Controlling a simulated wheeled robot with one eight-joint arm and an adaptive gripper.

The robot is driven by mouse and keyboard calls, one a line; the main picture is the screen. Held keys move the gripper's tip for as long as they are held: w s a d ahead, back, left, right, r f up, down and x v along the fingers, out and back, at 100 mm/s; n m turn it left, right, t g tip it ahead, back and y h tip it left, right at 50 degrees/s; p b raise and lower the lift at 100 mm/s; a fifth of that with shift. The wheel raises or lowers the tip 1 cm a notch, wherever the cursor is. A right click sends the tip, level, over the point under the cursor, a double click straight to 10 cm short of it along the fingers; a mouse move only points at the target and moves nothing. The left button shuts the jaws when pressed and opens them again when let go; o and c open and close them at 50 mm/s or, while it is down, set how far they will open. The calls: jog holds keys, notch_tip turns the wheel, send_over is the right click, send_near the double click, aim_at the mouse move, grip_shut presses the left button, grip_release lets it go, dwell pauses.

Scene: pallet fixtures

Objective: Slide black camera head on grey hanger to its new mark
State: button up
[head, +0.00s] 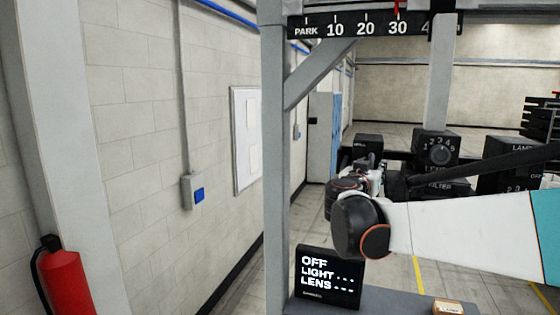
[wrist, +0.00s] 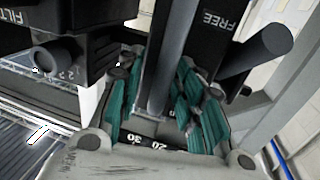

WORK TO DO
Copy all lines above containing the string "button".

TASK OUTPUT
The robot is driven by mouse and keyboard calls, one a line; the main picture is the screen. Held keys move the gripper's tip for as long as they are held: w s a d ahead, back, left, right, r f up, down and x v along the fingers, out and back, at 100 mm/s; n m turn it left, right, t g tip it ahead, back and y h tip it left, right at 50 degrees/s; p b raise and lower the lift at 100 mm/s; a fifth of that with shift. The wheel raises or lowers the tip 1 cm a notch, wherever the cursor is. A right click sends the tip, level, over the point under the cursor, a double click straight to 10 cm short of it along the fingers; a mouse move only points at the target and moves nothing. The left button shuts the jaws when pressed and opens them again when let go; o and c open and close them at 50 mm/s or, while it is down, set how far they will open. The calls: jog holds keys, notch_tip turns the wheel, send_over is the right click, send_near the double click, aim_at the mouse move, grip_shut presses the left button, grip_release lets it go, dwell pauses.
State: button up

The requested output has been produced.